===== RECORDS PROVIDED

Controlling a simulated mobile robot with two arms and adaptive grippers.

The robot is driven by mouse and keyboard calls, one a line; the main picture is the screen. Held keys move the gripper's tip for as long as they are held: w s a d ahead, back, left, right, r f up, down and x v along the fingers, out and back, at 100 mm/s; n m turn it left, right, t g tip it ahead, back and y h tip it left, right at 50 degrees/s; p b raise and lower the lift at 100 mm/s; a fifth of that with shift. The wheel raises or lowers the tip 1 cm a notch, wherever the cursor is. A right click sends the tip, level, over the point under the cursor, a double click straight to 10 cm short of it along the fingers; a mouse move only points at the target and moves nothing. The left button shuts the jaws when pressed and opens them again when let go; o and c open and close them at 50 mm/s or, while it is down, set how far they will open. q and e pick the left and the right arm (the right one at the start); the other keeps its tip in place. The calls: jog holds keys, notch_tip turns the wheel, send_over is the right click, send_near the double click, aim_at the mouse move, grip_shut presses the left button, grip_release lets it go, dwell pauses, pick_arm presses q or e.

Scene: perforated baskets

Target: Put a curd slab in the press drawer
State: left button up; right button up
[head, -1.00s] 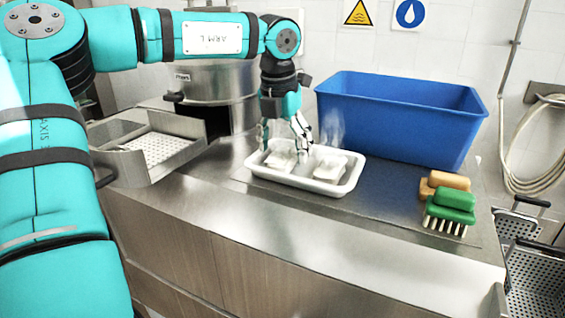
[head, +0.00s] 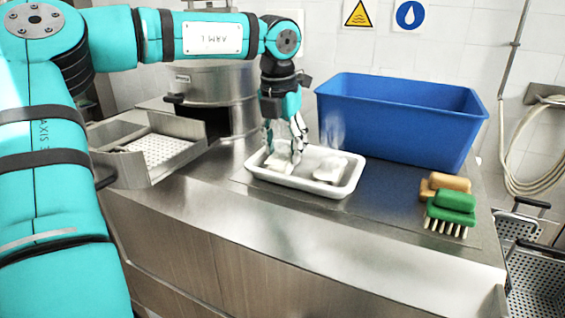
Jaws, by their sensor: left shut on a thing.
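A white tray (head: 304,184) stands on the steel counter and holds two pale curd slabs. My left gripper (head: 284,153) points down into the tray's left part and is shut on the left curd slab (head: 277,163). The slab appears to be still at tray level. The other curd slab (head: 329,171) lies in the right part of the tray, with faint steam above it. The press drawer (head: 130,165), with a perforated floor, is pulled out at the left below the round steel press (head: 208,85); it looks empty. My right gripper is not in view.
A large blue tub (head: 395,120) stands behind the tray. Two brushes, one green (head: 452,208) and one tan (head: 444,183), lie at the counter's right. Perforated baskets (head: 530,265) stand at the far right. Bare counter (head: 215,185) lies between drawer and tray.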

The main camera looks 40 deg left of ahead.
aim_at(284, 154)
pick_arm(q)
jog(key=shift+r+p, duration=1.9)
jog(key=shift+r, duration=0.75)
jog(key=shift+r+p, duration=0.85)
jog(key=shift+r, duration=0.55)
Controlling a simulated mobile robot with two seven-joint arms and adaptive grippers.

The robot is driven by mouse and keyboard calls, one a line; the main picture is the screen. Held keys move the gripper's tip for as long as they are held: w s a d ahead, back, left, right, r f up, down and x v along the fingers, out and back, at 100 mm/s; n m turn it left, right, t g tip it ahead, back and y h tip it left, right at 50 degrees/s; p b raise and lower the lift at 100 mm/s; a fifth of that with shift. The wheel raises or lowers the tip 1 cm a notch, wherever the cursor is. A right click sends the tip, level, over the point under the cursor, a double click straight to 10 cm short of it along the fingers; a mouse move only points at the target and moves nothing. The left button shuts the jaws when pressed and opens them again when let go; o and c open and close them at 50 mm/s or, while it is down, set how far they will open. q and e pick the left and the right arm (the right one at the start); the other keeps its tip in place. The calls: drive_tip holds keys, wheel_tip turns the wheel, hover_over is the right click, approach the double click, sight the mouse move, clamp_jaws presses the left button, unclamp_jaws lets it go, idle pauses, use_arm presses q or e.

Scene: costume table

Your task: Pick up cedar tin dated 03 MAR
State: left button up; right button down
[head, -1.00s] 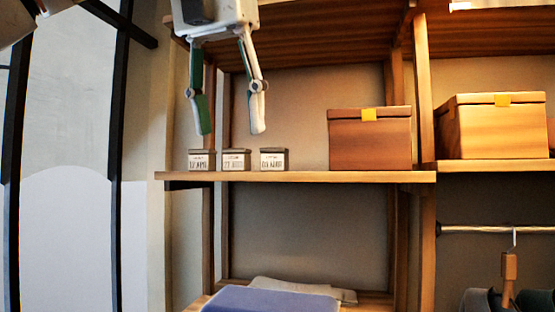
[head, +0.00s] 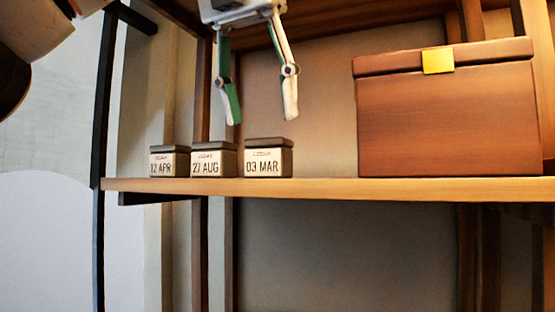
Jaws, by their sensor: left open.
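Three small tins with dark lids and pale date labels stand in a row on the wooden shelf (head: 330,189). The tin dated 03 MAR (head: 268,158) is the rightmost of them. The tin dated 27 AUG (head: 214,160) is in the middle and the tin dated 12 APR (head: 169,161) is at the left. My left gripper (head: 262,116) hangs fingers down from the top of the view, open and empty. In the picture its fingertips are a little above the 27 AUG and 03 MAR tins, not seen touching either. My right gripper is not in view.
A large brown box (head: 447,118) with a yellow tag (head: 438,60) stands on the shelf to the right, with a clear stretch of shelf between it and the 03 MAR tin. Wooden uprights stand behind the tins. A pale wall (head: 50,130) is at the left.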

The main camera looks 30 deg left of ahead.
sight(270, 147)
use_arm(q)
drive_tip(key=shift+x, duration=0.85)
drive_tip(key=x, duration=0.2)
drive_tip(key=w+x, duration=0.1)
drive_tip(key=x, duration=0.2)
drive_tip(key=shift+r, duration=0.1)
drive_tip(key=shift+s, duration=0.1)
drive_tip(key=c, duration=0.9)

==========

Do not copy the pictures, but repeat every line exactly.

• **RESPONSE TO THE EXERCISE**
Controlling a simulated mobile robot with two arms and adaptive grippers.

The robot is driven by mouse and keyboard calls, one a line; the main picture is the screen. Held keys move the gripper's tip for as long as they are held: w s a d ahead, back, left, right, r f up, down and x v along the fingers, out and back, at 100 mm/s; n m turn it left, right, t g tip it ahead, back and y h tip it left, right at 50 degrees/s; p b raise and lower the lift at 100 mm/s; a fifth of that with shift. The wheel raises or lowers the tip 1 cm a notch, wherever the cursor is. A right click sends the tip, level, over the point under the cursor, a double click straight to 10 cm short of it along the fingers; a mouse move only points at the target and moves nothing. The left button shuts the jaws when pressed and opens them again when let go; o and c open and close them at 50 mm/s or, while it is down, set how far they will open. q and e pick the left and the right arm (the right one at the start); the other keeps its tip in place. The calls: jog holds keys, notch_tip turns the wheel, send_over is the right click, send_near the double click, aim_at the mouse move, grip_shut presses the left button, grip_release lets it go, dwell pauses, pick_arm presses q or e.

Scene: perforated baskets

Target: Put a curd slab in the press drawer
State: left button up; right button up
[head, -1.00s] 
[head, +0.00s] 
Jaws, by their sensor: left shut on a thing.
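A white tray (head: 304,184) stands on the steel counter and holds two pale curd slabs. My left gripper (head: 284,153) points down into the tray's left part and is shut on the left curd slab (head: 277,163). The slab appears to be still at tray level. The other curd slab (head: 329,171) lies in the right part of the tray, with faint steam above it. The press drawer (head: 130,165), with a perforated floor, is pulled out at the left below the round steel press (head: 208,85); it looks empty. My right gripper is not in view.
A large blue tub (head: 395,120) stands behind the tray. Two brushes, one green (head: 452,208) and one tan (head: 444,183), lie at the counter's right. Perforated baskets (head: 530,265) stand at the far right. Bare counter (head: 215,185) lies between drawer and tray.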

The main camera looks 40 deg left of ahead.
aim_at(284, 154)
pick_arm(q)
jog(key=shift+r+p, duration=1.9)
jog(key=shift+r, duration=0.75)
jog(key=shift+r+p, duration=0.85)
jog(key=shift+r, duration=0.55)
Controlling a simulated mobile robot with two seven-joint arms and adaptive grippers.

The robot is driven by mouse and keyboard calls, one a line; the main picture is the screen. Held keys move the gripper's tip for as long as they are held: w s a d ahead, back, left, right, r f up, down and x v along the fingers, out and back, at 100 mm/s; n m turn it left, right, t g tip it ahead, back and y h tip it left, right at 50 degrees/s; p b raise and lower the lift at 100 mm/s; a fifth of that with shift. The wheel raises or lowers the tip 1 cm a notch, wherever the cursor is. A right click sends the tip, level, over the point under the cursor, a double click straight to 10 cm short of it along the fingers; a mouse move only points at the target and moves nothing. The left button shuts the jaws when pressed and opens them again when let go; o and c open and close them at 50 mm/s or, while it is down, set how far they will open. q and e pick the left and the right arm (the right one at the start); the other keeps its tip in place. The calls: drive_tip holds keys, wheel_tip turns the wheel, hover_over is the right click, approach the double click, sight the mouse move, clamp_jaws presses the left button, unclamp_jaws lets it go, idle pauses, use_arm presses q or e.

Scene: costume table

Your task: Pick up cedar tin dated 03 MAR
State: left button up; right button down
[head, -1.00s] 
[head, +0.00s] 
Jaws, by their sensor: left open.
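Three small tins with dark lids and pale date labels stand in a row on the wooden shelf (head: 330,189). The tin dated 03 MAR (head: 268,158) is the rightmost of them. The tin dated 27 AUG (head: 214,160) is in the middle and the tin dated 12 APR (head: 169,161) is at the left. My left gripper (head: 262,116) hangs fingers down from the top of the view, open and empty. In the picture its fingertips are a little above the 27 AUG and 03 MAR tins, not seen touching either. My right gripper is not in view.
A large brown box (head: 447,118) with a yellow tag (head: 438,60) stands on the shelf to the right, with a clear stretch of shelf between it and the 03 MAR tin. Wooden uprights stand behind the tins. A pale wall (head: 50,130) is at the left.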

The main camera looks 30 deg left of ahead.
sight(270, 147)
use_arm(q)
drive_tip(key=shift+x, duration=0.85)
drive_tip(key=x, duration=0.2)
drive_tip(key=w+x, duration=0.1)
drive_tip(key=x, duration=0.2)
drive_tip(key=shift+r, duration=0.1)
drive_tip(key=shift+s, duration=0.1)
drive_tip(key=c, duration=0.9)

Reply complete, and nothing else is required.